Lettres à Herzen et Ogareff/à Herzen (23-06-67)

Lettres à Herzen et Ogareff
Lettre de Bakounine à Herzen - 23 juin 1867



LETTRE DE BAKOUNINE À HERZEN


23 juin 1867. Ischia a Lacco. Villa Arbusto.


Cher Herzen.


J’attends en vain la brochure de Serno-Solovievitch. Ta lettre, je te l’avoue, m’a donné des inquiétudes, non pour Serno-Solovievitch mais pour toi-même. Dans ton irritation résonne quelque note qui rappelle un vieux grincheur. Je suis prêt à croire que Serno-Solovievitch a publié un abominable pamphlet et que ton indignation contre lui est très juste. Mais ce n’est pas sur lui seul et sur ses amis réfugiés à Genève, que pleuvent ces insultes ; dans ta fureur, tu fulmines l’anathème contre toute la jeunesse russe, en disant — comme si cela pouvait nous servir d’argument contre eux — que les Pogodine, les Katkoff, les Aksakoff, et les Tourguéneff montrent du doigt ces jeunes gens appartenant à la nouvelle génération, et tu ajoutes, par dessus le marché, qu’ils justifient par leur attitude canaille les mesures que prend le gouvernement. Où sont donc ces « ils » ? Évidemment, ce ne sont pas seulement les réfugiés de Genève, dont le nombre est si minime, que le gouvernement russe n’aurait pas besoin de prendre contre eux des mesures si sérieuses ; c’est toute la jeunesse de la Russie que tu veux stigmatiser en l’appelant le jeune frère vénérien, condamné à la stérilité et à la mort en attendant une nouvelle génération plus sérieuse.

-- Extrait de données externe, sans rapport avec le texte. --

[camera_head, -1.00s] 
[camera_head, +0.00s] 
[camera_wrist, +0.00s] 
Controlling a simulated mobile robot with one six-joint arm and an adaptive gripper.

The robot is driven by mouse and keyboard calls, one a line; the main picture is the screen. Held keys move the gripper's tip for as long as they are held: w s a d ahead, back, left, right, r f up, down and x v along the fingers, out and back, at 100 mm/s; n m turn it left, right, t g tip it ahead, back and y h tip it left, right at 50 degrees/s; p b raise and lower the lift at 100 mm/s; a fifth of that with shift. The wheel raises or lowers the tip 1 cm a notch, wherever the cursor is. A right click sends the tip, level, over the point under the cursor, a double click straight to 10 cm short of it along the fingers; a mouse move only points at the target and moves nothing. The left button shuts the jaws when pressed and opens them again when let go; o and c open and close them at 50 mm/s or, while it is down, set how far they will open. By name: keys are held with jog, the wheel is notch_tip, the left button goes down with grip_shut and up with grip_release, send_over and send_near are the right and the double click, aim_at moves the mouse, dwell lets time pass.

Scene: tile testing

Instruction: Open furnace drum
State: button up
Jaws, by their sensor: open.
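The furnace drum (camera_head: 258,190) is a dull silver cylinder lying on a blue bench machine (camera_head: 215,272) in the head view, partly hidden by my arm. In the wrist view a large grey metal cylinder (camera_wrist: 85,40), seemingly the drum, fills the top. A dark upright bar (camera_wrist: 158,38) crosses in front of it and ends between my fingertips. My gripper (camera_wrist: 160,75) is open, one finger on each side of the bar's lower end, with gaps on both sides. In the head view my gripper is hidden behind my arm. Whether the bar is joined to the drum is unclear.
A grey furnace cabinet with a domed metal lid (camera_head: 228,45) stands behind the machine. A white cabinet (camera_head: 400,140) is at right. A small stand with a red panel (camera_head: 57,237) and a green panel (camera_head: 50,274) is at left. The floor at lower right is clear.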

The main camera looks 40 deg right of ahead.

Non, Herzen, quels que soient les défauts de la jeunesse russe, son moral et ses points de vue sont infiniment au-dessus de ceux des Katkoff et des Pogodine, des Aksakoff et des Tourguéneff qui te sont si chers — cette jeunesse est tellement au-dessus de ces vieux enfants prodigues, que s’ils montrent du doigt ces jeunes, cela ne peut nullement les déshonorer ; c’est, au contraire, pour eux un point d’honneur. Et quant aux mesures ignobles de nos gouvernants, rien au monde ne pourrait les justifier si ce n’est la nature même de ce gouvernement, essentiellement et nécessairement ignoble.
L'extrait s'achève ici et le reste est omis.